0

I have a while loop that that reads in a mail log file and puts it into an array so I'll be able to search through the array and match up/search for a flow. Unfortunately, the while loop is taking a long time to get through the file, it is a very large file but there must be another faster way of doing this.

cat /home/maillog |grep "Nov 13" |grep "from=<xxxx@xxxx.com>" |awk '{print $6}' > /home/output_1 

while read line; do awk -v line="$line" '$6 ~ line { print $0 }' /home/maillog >> /home/output_2 ; done < /home/output_1

Any ideas? Thank's in advance.

kvantour
  • 25,269
  • 4
  • 47
  • 72
  • 2
    I think you can make all that bash only with awk. awk read each line of the file and let you filter, save variables, etc. I recently used awk in a file with more than 20k of rows and it went super fast. That was my first awk script, and I found this web very useful https://www.tutorialspoint.com/awk/ – Daniel Rodríguez Nov 19 '18 at 08:58
  • 2
    You're starting a new instance of `awk` for each line, that must be slow. – choroba Nov 19 '18 at 09:00
  • Do you really need `/home/output_1` file ? avoiding the disk usage between the two calls can help to improve performance. – Ôrel Nov 19 '18 at 09:19
  • Yes, I do. I need the file "/home/output_1" because it gives an ID of every sent mail. – Julián Díaz Nov 19 '18 at 09:25
  • 1
    You read `/home/maillog` too many time, one per line into `output_1` that is why is so slow. Rework it to read it only once or twice – Ôrel Nov 19 '18 at 09:36
  • 1
    can you share an example of input and output ? – Ôrel Nov 19 '18 at 09:43
  • But I need to read line by line, I don't know how to read one time and process every line as a variable – Julián Díaz Nov 19 '18 at 09:44
  • every mail sent has a unique ID (A1F43200021D):: Nov 13 05:19:01 smtp postfix/local[26754]: A1F43200021D: to=, relay=local, delay=0.06, delays=0.02/0/0/0.03, dsn=5.2.2, status=bounced (cannot update mailbox /var/mail/root for user root. error writing message: File too large) I need extract that ID (A1F43200021D:) to a single file. after that i Need collect all lines with that ID – Julián Díaz Nov 19 '18 at 09:54
  • Why are you using a while-loop in the first place? You can use `grep -o ` in order just to see a part of a line. I just tried your example, and `grep -o "ID ([0-9A-Z]*)"` seems to be working fine. – Dominique Nov 19 '18 at 10:34

1 Answers1

4

Let us analyse your script and try to explain why it is slow.
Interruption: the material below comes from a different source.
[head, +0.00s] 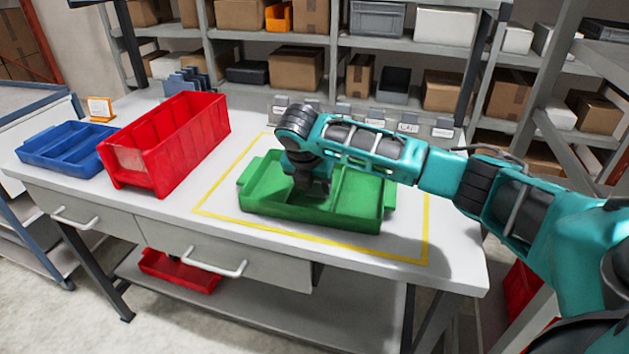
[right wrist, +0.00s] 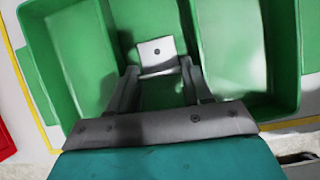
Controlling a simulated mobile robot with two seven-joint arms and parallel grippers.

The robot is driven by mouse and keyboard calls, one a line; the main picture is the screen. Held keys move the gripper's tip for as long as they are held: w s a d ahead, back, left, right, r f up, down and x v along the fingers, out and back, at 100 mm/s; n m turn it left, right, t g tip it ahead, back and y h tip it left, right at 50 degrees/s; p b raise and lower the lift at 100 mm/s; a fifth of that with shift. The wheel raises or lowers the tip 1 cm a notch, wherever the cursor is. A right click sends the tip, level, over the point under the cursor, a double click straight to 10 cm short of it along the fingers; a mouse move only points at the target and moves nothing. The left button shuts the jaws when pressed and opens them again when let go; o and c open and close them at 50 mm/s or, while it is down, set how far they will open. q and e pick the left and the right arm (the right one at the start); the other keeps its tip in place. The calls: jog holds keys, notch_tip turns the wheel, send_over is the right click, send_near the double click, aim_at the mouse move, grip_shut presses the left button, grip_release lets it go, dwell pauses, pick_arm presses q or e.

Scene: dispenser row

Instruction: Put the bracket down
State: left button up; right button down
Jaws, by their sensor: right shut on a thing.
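The bracket (right wrist: 160,54) is a small light-grey metal piece with a hole in its face, seen in the right wrist view. My right gripper (right wrist: 158,80) is shut on it, with a finger on each side. In the head view my right gripper (head: 312,188) reaches down into the green tray (head: 310,218), and the bracket is hidden there. The green tray also shows in the right wrist view (right wrist: 240,50), with compartments left and right of the gripper. I cannot tell whether the bracket touches the tray floor. My left gripper is not in view.
The green tray lies inside a yellow outline (head: 228,186) on the white table (head: 455,262). A red bin (head: 165,145) and a blue tray (head: 65,147) stand to the left. Shelves with cardboard boxes (head: 296,68) rise behind. The table's front right is clear.

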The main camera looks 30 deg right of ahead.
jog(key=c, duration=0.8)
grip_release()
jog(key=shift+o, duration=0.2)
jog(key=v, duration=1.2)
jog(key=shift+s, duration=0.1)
Let's first start with a micro-optimization of your first line. It's not going to speed up things, but this is merely educational.

cat /home/maillog |grep "Nov 13" |grep "from=<xxxx@xxxx.com>" |awk '{print $6}' > /home/output_1 

In this line you make 4 calls to different binaries which in the end can be done by a single one. For readability, you could keep this line. However, here are two main points:

  1. Useless use of cat. The program cat is mainly used to concattenate files. If you just add a single file, then it is basically overkilling. Especially if you want to pass it to grep.

    cat file | grep ... => grep ... file
    
  2. multiple greps in combination with awk ... can be written as a single awk

    awk '/Nov 13/ && /from=<xxxx@xxxx.com>/ {print $6}'
    

So the entire line can be written as:

awk '/Nov 13/ && /from=<xxxx@xxxx.com>/ {print $6}' /home/maillog > /home/output_1

The second part is where things get slow:

while read line; do 
   awk -v line="$line" '$6 ~ line { print $0 }' /home/maillog >> /home/output_2 ;
done < /home/output_1

Why is this slow? Per line you read form /home/output_1, you load the program awk into memory, you open the file /home/maillog, process every line of it and close the file /home/maillog. At the same time, per line you process, you open /home/output_2 every time, put the file pointer to the end of the file, write to the file and close the file again.

The whole program can actually be done with a single awk:

awk '(NR==FNR) && /Nov 13/ && /from=<xxxx@xxxx.com>/ {a[$6];next}($6 in a)' /home/maillog /home/maillog > /home/output2
kvantour
  • 25,269
  • 4
  • 47
  • 72